§ Written request
The complete listing should be restated exactly.

§ Source material
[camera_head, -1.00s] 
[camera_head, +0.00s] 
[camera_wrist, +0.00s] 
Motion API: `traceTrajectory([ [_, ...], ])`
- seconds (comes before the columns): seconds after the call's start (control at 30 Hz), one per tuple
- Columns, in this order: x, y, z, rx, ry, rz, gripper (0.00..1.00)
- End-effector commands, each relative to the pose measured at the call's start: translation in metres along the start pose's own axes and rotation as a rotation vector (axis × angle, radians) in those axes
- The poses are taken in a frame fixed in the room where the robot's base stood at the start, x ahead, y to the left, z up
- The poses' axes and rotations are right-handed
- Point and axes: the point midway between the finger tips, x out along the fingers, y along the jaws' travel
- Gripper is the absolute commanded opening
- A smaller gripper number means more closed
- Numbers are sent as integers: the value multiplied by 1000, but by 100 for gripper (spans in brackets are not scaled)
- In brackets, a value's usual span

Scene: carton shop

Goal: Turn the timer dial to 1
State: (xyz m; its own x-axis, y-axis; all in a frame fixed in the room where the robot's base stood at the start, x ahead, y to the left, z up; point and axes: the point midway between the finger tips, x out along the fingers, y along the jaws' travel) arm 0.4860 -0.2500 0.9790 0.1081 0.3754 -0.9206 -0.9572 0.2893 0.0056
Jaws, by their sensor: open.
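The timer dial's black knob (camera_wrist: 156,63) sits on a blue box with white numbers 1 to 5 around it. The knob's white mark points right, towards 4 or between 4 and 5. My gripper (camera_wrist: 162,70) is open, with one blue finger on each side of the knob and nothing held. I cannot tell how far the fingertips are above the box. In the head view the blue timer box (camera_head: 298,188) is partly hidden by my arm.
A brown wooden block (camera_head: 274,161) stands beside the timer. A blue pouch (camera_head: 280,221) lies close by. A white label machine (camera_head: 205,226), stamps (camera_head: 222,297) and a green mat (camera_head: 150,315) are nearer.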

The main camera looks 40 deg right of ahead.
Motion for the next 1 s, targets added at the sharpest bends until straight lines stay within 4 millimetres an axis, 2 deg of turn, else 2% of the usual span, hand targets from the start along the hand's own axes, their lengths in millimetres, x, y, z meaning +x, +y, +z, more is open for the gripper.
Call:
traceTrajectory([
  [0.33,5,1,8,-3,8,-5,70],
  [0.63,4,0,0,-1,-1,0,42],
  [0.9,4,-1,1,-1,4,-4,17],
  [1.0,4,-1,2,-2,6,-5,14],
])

§ Full response
[camera_head, -1.00s] 
[camera_head, +0.00s] 
[camera_wrist, +0.00s] 
Motion API: `traceTrajectory([ [_, ...], ])`
- seconds (comes before the columns): seconds after the call's start (control at 30 Hz), one per tuple
- Columns, in this order: x, y, z, rx, ry, rz, gripper (0.00..1.00)
- End-effector commands, each relative to the pose measured at the call's start: translation in metres along the start pose's own axes and rotation as a rotation vector (axis × angle, radians) in those axes
- The poses are taken in a frame fixed in the room where the robot's base stood at the start, x ahead, y to the left, z up
- The poses' axes and rotations are right-handed
- Point and axes: the point midway between the finger tips, x out along the fingers, y along the jaws' travel
- Gripper is the absolute commanded opening
- A smaller gripper number means more closed
- Numbers are sent as integers: the value multiplied by 1000, but by 100 for gripper (spans in brackets are not scaled)
- In brackets, a value's usual span

Scene: carton shop

Goal: Turn the timer dial to 1
State: (xyz m; its own x-axis, y-axis; all in a frame fixed in the room where the robot's base stood at the start, x ahead, y to the left, z up; point and axes: the point midway between the finger tips, x out along the fingers, y along the jaws' travel) arm 0.4860 -0.2500 0.9790 0.1081 0.3754 -0.9206 -0.9572 0.2893 0.0056
Jaws, by their sensor: open.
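The timer dial's black knob (camera_wrist: 156,63) sits on a blue box with white numbers 1 to 5 around it. The knob's white mark points right, towards 4 or between 4 and 5. My gripper (camera_wrist: 162,70) is open, with one blue finger on each side of the knob and nothing held. I cannot tell how far the fingertips are above the box. In the head view the blue timer box (camera_head: 298,188) is partly hidden by my arm.
A brown wooden block (camera_head: 274,161) stands beside the timer. A blue pouch (camera_head: 280,221) lies close by. A white label machine (camera_head: 205,226), stamps (camera_head: 222,297) and a green mat (camera_head: 150,315) are nearer.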

The main camera looks 40 deg right of ahead.
Motion for the next 1 s, targets added at the sharpest bends until straight lines stay within 4 millimetres an axis, 2 deg of turn, else 2% of the usual span, hand targets from the start along the hand's own axes, their lengths in millimetres, x, y, z meaning +x, +y, +z, more is open for the gripper.
Call:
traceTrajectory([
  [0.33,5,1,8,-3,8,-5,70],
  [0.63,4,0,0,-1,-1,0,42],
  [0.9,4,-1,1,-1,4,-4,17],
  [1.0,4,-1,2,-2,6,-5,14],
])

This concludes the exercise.